_AIM_:
How many lines in the entries below include the string "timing"? Answer with the number only.

Source data:
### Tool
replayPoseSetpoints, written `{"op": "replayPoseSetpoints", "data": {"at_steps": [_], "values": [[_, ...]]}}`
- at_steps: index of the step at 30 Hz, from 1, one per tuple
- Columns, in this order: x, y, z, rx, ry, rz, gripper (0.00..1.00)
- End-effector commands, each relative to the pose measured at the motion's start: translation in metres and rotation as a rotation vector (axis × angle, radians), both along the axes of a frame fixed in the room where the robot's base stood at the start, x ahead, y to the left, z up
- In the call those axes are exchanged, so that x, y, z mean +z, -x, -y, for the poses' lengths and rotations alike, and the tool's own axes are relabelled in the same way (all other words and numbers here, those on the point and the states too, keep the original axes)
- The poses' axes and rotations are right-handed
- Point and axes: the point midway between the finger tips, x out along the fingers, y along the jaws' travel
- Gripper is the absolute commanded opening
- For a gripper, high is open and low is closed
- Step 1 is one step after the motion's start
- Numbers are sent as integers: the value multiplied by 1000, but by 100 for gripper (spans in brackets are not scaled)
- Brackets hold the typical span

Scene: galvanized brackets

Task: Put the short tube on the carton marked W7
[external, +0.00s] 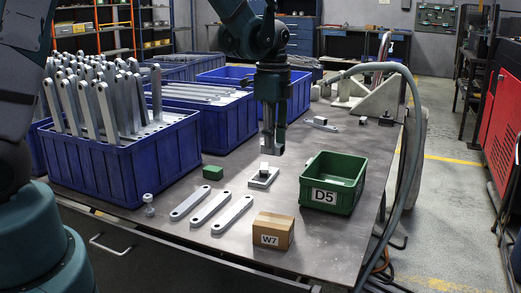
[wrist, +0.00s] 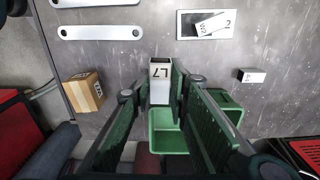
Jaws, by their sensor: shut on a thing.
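My gripper (external: 272,150) hangs above the table, behind and left of the green bin. In the wrist view its fingers (wrist: 163,88) are shut on a light grey, square-sided piece marked L7, which looks like the short tube (wrist: 160,72). The fingers hide part of its sides. The carton marked W7 (external: 273,231) is a small brown box at the table's front edge, with its top bare. It also shows at the left of the wrist view (wrist: 84,92), apart from the gripper.
A green bin marked D5 (external: 333,182) stands right of the carton. Several flat brackets (external: 209,207) lie left of it. A pale plate with a small piece on it (external: 263,178) lies behind. Blue crates (external: 123,160) fill the left. Another small piece (wrist: 250,76) lies apart.

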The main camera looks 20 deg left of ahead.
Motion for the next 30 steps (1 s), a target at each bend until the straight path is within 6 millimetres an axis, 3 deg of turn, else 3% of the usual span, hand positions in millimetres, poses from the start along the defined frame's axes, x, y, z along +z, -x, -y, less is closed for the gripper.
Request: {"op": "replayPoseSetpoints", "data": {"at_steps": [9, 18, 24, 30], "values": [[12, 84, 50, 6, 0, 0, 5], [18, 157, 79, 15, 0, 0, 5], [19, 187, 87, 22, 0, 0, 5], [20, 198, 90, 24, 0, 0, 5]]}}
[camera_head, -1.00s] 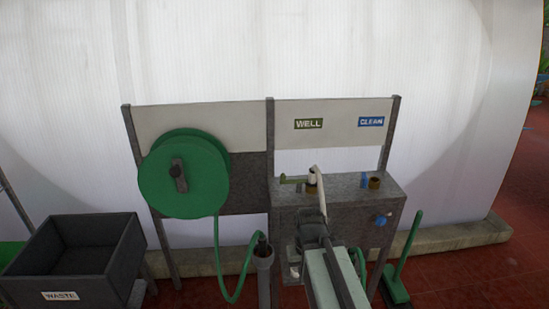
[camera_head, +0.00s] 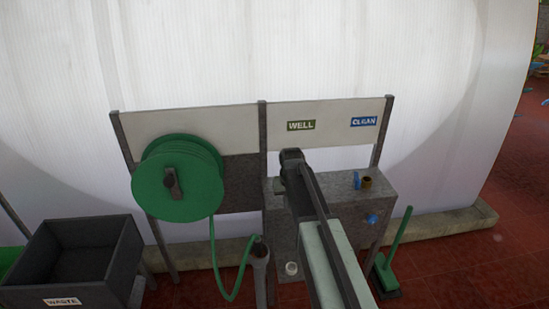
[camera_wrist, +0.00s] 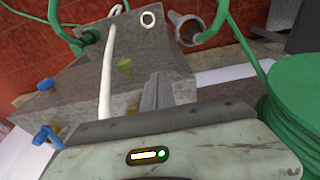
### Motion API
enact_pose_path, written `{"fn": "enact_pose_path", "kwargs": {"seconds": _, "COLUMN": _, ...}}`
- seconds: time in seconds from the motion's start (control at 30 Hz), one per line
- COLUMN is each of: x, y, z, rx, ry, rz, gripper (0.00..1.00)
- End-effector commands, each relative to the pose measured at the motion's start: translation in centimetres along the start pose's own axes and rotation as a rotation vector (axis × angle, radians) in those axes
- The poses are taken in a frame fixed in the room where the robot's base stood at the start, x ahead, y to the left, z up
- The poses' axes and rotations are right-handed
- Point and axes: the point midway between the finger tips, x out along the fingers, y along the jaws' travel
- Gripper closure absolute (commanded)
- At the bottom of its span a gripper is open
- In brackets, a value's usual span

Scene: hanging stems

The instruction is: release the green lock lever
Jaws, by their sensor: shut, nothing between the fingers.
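The green lock lever is hidden behind my arm in the head view. In the wrist view a small yellow-green piece (camera_wrist: 124,65) shows on the grey box, beside a white strip; I cannot tell whether it is the lever. My gripper (camera_wrist: 155,92) is shut and empty in the wrist view, over the grey box and just right of the yellow-green piece, apart from it in the picture. In the head view the arm's end covers the left part of the grey box (camera_head: 345,205), below the WELL sign (camera_head: 301,125).
A brass outlet (camera_head: 366,182) and blue tap (camera_head: 373,218) are on the box's right side, under the CLEAN sign (camera_head: 364,121). A green hose reel (camera_head: 178,180) hangs left. A waste bin (camera_head: 85,255) stands lower left and a green broom (camera_head: 391,250) right.

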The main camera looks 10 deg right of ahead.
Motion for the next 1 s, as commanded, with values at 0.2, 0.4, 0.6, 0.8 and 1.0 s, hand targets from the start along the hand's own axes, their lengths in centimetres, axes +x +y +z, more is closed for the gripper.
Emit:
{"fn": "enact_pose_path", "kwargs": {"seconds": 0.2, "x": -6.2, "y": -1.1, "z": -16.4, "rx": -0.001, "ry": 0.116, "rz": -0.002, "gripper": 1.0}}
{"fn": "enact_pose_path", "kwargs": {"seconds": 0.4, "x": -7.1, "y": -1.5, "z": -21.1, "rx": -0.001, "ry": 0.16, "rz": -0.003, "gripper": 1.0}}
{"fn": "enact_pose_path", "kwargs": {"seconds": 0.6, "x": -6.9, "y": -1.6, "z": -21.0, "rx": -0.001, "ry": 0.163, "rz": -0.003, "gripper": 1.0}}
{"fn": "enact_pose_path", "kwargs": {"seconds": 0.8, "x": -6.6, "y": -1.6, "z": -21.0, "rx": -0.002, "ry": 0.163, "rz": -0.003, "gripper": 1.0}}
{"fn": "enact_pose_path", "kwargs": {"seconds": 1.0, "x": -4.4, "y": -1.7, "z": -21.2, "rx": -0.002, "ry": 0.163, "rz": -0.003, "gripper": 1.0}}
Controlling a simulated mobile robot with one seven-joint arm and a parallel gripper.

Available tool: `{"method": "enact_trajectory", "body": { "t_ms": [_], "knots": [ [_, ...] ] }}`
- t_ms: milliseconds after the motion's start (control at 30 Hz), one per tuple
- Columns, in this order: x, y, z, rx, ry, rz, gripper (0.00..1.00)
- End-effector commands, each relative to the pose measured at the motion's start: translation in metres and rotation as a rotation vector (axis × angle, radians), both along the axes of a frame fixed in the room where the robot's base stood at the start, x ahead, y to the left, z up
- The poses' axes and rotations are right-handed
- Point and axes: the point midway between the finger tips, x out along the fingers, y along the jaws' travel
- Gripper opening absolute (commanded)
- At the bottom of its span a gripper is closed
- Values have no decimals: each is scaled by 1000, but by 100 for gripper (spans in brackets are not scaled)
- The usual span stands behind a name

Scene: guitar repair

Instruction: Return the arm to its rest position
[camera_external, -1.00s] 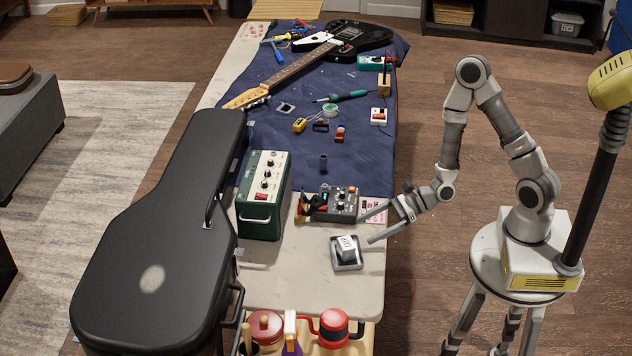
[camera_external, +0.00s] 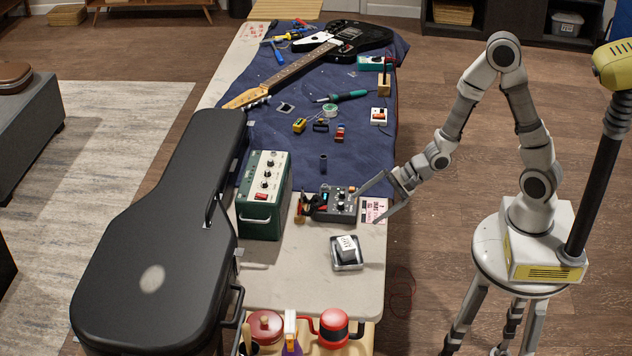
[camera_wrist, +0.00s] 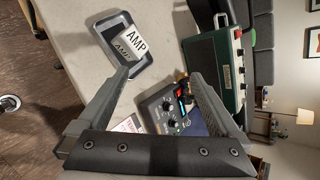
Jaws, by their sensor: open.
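My gripper (camera_external: 372,203) is open and empty, above the right edge of the workbench (camera_external: 300,279) near the small pedal board. Its two fingers are spread wide in the wrist view (camera_wrist: 162,85), with nothing between them but the bench and things beyond. My arm bends up and back to its base on a round stand at the right. A small tray (camera_external: 347,266) holds a white block marked AMP (camera_external: 346,248); the block also shows in the wrist view (camera_wrist: 127,41). The block and tray are clear of my gripper.
A grey control box (camera_external: 335,205) sits beside my gripper, with a printed card (camera_external: 373,209) nearby. A green amplifier (camera_external: 264,195) and black guitar case (camera_external: 150,240) stand to the left. A guitar (camera_external: 345,42) and tools lie farther back.

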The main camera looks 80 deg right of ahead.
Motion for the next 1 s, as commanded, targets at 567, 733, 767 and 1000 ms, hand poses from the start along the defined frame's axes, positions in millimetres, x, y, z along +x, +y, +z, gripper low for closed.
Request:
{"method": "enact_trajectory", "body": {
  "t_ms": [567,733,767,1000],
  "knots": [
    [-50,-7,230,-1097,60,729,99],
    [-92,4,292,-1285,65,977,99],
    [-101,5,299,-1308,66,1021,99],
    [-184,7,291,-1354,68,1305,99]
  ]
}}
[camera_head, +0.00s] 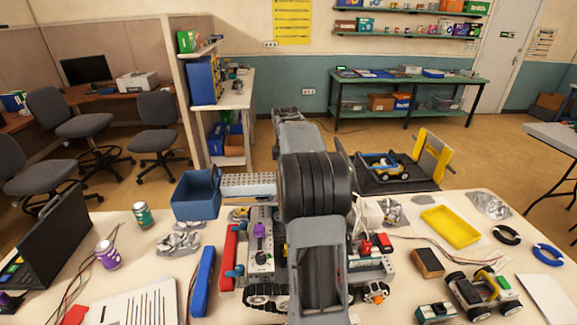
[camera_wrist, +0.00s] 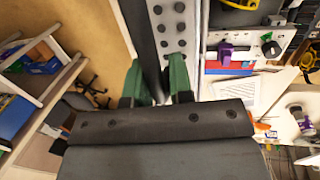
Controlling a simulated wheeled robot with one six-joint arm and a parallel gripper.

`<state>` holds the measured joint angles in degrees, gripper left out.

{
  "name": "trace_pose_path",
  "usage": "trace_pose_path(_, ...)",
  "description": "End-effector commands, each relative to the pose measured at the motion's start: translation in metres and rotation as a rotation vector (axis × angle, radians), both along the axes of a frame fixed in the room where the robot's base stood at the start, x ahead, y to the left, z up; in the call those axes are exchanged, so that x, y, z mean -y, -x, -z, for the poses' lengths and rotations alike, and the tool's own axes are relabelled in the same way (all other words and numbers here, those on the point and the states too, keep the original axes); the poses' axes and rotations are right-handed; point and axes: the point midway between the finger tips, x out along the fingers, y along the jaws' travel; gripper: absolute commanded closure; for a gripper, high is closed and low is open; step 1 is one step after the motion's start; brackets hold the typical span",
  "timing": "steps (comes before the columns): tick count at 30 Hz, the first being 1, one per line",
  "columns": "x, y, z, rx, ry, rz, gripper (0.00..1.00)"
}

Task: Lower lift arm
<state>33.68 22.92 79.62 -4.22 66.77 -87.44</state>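A tracked model robot (camera_head: 263,275) stands on the white table. Its grey perforated lift arm (camera_head: 248,180) is raised and roughly level, with a blue bucket (camera_head: 197,196) at its left end. A purple lever (camera_head: 260,237) and a black knob sit on its light panel. The purple lever also shows in the wrist view (camera_wrist: 226,52). In the wrist view, my gripper (camera_wrist: 158,82) has two green fingertips apart. A dark bar and a grey perforated piece (camera_wrist: 174,30) appear between and beyond them; contact is unclear. My arm hides the gripper in the head view.
A laptop (camera_head: 45,240), purple can (camera_head: 108,254) and green can (camera_head: 143,214) stand left. A blue bar (camera_head: 203,282) lies near the tracks. A yellow tray (camera_head: 450,227) and small wheeled car (camera_head: 482,292) lie right. The table around the robot is crowded.

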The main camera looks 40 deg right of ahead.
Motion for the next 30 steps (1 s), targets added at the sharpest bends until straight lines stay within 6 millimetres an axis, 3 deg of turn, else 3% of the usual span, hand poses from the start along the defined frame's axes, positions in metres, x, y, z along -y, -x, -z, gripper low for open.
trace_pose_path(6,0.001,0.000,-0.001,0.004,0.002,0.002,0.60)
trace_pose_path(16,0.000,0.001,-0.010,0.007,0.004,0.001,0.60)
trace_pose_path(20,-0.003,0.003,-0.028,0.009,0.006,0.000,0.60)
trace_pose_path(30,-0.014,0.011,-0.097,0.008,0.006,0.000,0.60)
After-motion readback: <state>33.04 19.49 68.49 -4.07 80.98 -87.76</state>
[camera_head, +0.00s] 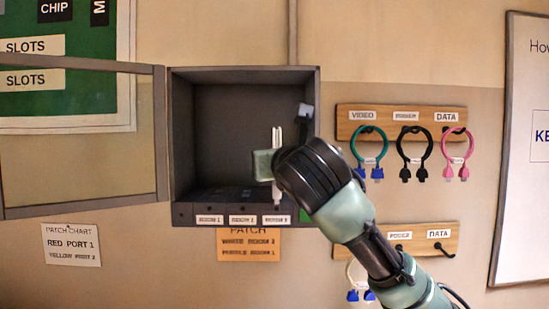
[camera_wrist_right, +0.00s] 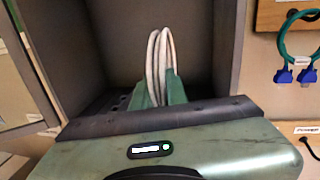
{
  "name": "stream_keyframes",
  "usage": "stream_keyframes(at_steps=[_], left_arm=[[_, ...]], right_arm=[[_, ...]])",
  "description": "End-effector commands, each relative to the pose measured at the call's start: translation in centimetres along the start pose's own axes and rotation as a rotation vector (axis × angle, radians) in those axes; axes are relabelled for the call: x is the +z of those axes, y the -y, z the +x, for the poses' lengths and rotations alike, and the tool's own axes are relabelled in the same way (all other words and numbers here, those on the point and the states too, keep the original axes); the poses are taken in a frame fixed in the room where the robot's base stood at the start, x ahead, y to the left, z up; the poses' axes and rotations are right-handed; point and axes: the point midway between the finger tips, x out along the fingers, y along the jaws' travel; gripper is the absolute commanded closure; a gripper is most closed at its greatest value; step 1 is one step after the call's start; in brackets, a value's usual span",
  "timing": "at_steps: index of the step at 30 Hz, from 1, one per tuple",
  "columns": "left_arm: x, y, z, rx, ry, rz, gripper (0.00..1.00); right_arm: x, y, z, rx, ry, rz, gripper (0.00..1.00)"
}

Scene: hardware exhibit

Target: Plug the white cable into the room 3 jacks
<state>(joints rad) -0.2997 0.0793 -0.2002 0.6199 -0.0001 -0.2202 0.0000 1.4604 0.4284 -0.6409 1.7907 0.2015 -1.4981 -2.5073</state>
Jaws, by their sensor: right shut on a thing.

_SOLUTION TO THE PROBLEM_:
2